Когда русская армия откатилась к Москве, Опричный двор с Иваном IV, пройдя столицу, отступил дальше. Но с земцами, принявшими бой на подступах к городу, осталась часть сил опричного боевого корпуса — «опричный разряд». А состоял он тогда из двух полков — передового (при нем остались князь В. И. Темкин и князь Д. И. Хворостинин) и сторожевого (им командовали князь П. Т. Шейдяков, боярин В. П. Яковлев и князь В. А. Сицкий){224}. Таким образом, Василий Иванович, военачальник со сравнительно скромным боевым опытом, оказался во главе самостоятельного соединения. Его поставили оборонять от крымцев район Занеглименья{225}. Там располагался Опричный двор — одна из официальных резиденций Ивана IV{226}. Оборона столицы закончилась неудачно: город, подожженный отрядами хана Девлет-Гирея, сгорел, крымцы увели огромный «полон», армия, не выполнив стоявшую перед ней задачу, понесла огромные потери. Среди прочего пострадала и зона ответственности князя В. И. Темкина: в огне большого пожара сгинул Опричный двор.

Очевидно, именно эта военная неудача стала причиной, по которой Василий Иванович подвергся казни вместе с сыном Иваном, также ходившим в опричных воеводах. Синодик репрессированных содержит их имена{227}. По сведениям Курбского, их разрубили на части{228}, а Генрих Штаден сообщает об утоплении Темкина{229}. Очевидно, свидетельство Штадена, находившегося тогда в опричнине, более достоверно, нежели рассказ Курбского, пользовавшегося слухами, которые неведомыми путями приходили из-за русско-литовского рубежа.

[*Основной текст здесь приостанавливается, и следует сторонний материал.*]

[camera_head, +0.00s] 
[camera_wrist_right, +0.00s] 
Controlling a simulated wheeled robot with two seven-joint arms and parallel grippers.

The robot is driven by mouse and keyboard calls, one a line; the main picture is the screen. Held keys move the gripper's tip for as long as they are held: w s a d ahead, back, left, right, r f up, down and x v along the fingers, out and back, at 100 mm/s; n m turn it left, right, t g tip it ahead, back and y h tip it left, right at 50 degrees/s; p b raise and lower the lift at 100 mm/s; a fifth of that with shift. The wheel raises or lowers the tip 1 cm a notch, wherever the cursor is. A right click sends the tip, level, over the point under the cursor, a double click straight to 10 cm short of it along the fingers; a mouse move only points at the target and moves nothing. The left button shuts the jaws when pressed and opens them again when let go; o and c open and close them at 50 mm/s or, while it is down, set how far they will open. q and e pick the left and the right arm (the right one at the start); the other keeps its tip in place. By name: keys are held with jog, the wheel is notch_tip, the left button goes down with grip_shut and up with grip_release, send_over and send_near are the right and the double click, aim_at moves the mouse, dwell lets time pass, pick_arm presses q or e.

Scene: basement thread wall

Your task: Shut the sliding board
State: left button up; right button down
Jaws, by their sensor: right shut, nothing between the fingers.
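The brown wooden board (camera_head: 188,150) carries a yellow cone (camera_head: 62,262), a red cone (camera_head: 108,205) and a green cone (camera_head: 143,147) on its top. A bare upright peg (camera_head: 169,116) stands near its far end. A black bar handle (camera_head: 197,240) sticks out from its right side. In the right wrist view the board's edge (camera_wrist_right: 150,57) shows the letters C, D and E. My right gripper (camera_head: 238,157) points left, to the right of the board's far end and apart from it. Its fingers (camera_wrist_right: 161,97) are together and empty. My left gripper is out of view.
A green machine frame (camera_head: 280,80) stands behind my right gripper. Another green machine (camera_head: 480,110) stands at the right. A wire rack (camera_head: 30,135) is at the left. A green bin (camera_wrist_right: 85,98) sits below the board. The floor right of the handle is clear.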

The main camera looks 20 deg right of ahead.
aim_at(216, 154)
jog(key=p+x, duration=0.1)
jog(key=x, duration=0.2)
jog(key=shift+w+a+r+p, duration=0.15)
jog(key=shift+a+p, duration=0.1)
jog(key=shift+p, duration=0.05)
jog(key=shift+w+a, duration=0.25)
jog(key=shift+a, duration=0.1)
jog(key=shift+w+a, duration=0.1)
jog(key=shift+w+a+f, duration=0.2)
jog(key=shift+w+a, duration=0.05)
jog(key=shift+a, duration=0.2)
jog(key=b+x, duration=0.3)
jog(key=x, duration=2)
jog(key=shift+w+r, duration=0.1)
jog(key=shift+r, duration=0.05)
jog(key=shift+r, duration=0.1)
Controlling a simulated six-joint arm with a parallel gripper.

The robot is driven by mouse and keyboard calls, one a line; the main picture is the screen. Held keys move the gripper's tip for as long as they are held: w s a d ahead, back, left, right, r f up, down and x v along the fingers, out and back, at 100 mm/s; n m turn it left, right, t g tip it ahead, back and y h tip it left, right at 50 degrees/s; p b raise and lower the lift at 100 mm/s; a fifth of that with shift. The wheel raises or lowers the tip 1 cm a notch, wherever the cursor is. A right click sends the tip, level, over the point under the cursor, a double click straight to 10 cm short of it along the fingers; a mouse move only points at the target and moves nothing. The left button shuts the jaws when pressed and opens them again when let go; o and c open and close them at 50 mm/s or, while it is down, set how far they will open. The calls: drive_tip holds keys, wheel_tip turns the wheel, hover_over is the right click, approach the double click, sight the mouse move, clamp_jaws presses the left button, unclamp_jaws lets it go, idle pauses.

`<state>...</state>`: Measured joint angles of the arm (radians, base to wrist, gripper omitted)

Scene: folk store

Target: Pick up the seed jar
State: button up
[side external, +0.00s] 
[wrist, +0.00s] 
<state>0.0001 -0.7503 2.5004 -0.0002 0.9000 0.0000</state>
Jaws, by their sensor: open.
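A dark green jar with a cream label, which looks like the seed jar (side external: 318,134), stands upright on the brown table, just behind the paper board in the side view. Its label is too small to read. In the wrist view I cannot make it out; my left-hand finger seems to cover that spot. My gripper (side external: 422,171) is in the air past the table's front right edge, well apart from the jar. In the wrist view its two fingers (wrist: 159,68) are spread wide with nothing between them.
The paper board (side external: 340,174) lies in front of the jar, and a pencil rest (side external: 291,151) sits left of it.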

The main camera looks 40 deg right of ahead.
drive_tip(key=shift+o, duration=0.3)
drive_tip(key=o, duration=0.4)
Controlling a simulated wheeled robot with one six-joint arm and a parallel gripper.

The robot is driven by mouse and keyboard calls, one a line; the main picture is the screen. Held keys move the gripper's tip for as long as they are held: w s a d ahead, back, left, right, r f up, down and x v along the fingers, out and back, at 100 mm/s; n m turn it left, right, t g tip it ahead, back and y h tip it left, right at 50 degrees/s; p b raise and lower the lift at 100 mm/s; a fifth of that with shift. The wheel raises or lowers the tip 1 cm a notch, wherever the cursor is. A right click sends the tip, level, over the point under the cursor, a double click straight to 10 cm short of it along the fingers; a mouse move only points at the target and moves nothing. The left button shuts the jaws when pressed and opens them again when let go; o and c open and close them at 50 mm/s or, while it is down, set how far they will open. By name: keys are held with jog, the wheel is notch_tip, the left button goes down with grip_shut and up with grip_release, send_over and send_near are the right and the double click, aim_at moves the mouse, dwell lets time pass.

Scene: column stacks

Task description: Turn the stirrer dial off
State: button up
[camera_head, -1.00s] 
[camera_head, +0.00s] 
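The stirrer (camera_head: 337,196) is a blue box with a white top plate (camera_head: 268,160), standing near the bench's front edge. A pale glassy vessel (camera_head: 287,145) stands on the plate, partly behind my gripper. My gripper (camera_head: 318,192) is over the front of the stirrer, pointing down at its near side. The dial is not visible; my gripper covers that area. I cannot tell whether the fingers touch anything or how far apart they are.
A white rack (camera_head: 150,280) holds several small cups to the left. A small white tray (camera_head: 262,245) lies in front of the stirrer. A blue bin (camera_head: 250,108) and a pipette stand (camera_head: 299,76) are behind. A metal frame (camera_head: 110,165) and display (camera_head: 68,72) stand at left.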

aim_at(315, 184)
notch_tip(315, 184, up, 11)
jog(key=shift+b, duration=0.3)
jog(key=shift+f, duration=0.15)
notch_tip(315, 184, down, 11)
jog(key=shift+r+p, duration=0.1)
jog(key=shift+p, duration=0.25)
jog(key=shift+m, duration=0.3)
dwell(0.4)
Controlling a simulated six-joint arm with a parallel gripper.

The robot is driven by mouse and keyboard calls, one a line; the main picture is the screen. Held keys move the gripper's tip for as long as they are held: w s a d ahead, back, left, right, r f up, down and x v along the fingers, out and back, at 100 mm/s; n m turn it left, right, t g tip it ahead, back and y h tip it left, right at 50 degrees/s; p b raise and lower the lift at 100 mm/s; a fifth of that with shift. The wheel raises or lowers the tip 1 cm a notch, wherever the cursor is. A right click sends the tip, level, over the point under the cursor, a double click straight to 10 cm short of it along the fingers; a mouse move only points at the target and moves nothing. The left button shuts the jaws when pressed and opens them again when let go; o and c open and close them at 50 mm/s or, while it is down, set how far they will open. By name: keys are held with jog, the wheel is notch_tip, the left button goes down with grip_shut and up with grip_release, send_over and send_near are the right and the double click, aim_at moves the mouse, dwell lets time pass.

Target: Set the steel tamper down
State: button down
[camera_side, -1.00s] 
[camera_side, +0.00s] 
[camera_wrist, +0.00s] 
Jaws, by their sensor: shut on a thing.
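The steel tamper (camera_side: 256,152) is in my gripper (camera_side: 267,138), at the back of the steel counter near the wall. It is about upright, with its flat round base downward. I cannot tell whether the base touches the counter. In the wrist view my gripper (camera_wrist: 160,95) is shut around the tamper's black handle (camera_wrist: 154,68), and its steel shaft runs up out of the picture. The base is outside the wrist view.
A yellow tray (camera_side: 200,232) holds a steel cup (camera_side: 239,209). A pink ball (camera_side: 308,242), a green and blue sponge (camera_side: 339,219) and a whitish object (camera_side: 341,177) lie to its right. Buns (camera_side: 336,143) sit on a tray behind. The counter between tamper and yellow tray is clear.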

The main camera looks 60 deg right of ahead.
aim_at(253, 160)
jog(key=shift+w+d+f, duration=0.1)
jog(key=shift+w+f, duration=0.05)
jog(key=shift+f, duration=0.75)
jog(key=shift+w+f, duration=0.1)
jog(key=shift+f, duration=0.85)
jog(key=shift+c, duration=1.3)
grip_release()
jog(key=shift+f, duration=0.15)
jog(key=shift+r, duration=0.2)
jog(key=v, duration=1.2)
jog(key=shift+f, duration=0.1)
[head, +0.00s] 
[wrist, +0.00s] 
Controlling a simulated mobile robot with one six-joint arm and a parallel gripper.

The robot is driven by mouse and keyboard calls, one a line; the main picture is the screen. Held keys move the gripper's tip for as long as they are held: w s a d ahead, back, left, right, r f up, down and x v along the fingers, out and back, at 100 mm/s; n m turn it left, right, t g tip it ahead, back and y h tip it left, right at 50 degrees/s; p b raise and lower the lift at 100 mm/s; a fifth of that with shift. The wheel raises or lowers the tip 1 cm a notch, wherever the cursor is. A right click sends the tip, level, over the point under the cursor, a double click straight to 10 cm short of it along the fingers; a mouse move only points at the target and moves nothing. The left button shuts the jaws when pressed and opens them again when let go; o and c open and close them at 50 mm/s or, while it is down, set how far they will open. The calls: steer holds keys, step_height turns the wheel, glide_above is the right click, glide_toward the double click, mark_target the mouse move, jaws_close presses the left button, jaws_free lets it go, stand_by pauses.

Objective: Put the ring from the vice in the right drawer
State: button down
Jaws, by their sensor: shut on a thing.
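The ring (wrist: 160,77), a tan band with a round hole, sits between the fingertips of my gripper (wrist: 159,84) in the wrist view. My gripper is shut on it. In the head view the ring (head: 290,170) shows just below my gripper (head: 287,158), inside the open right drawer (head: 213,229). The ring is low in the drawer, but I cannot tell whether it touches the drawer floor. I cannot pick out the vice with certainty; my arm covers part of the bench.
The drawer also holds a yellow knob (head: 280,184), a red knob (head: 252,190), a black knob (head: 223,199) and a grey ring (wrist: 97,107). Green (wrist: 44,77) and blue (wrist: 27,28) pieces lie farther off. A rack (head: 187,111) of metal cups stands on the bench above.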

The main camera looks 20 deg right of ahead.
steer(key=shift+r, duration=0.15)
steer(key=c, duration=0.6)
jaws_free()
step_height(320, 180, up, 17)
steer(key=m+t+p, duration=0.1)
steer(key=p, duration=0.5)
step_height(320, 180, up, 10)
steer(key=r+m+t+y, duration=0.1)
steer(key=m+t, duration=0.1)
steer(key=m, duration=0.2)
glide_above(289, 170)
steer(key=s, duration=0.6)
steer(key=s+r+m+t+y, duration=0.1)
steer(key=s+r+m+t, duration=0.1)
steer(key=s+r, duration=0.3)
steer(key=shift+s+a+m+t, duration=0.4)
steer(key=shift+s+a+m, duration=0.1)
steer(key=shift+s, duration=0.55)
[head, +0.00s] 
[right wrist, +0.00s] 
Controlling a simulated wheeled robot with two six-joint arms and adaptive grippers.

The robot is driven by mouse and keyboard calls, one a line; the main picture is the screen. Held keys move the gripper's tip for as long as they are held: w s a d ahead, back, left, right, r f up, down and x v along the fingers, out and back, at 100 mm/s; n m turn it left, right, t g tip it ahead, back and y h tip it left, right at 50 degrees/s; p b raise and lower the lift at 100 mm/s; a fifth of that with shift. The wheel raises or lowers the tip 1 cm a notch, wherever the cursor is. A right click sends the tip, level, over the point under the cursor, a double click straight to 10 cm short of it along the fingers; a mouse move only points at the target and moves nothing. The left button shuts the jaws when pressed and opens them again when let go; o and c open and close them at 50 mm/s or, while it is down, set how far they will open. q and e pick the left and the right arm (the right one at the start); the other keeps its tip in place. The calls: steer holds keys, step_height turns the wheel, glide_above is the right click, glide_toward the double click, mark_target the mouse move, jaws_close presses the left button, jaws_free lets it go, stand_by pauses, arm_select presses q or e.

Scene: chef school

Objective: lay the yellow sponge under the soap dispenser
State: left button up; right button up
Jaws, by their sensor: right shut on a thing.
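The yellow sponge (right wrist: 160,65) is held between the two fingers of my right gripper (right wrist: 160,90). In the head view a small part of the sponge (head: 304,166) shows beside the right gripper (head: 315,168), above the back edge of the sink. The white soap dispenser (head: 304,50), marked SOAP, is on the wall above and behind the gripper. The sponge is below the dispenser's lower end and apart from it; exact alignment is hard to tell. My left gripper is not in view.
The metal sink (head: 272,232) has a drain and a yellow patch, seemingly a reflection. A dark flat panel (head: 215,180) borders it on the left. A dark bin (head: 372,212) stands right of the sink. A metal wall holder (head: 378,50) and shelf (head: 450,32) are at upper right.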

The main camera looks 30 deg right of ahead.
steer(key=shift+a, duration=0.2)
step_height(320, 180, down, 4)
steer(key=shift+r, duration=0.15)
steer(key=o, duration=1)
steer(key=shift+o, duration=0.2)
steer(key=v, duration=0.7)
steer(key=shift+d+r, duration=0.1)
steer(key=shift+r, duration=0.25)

Складывается парадоксальная картина. Летом 1567 года князь Темкин возвращается в Россию из плена и попадает на службу в опричнину, но на протяжении длительного периода малозаметен там и совершенно не заметен в опричной военной иерархии. Его не ценят, его не выдвигают на ключевые посты. Очевидно, связь Василия Ивановича с родом опальных «княжат» и, видимо, не в последнюю очередь прежняя служба Старицким лишают его доверия Ивана IV и начальных людей опричнины. Но к концу 1569 — началу 1570 года всё меняется: уже в октябре 1569 года Василий Иванович участвует в заседании Боярской думы как боярин из опричнины{230}, а через полгода назначается на ответственный воеводский пост. Теперь это доверенный человек! Триумф! Успех! Поистине волшебное превращение судьбы!

Каковы причины столь разительной перемены?

В. Б. Кобрин собрал обширные сведения о прямом и непосредственном участии князя В. И. Темкина в опричных репрессиях{231}. Василий Иванович, в частности, 15 июля 1570 года собственноручно умертвил дьяка Шапкина с женой и двумя сыновьями. Однако факты, сконцентрированные В. Б. Кобриным, относятся к периоду, когда Василий Иванович уже был опричным боярином и воеводой. Он, так сказать, «отрабатывал» обретенный статус. Доказывал полную лояльность монарху доступными методами.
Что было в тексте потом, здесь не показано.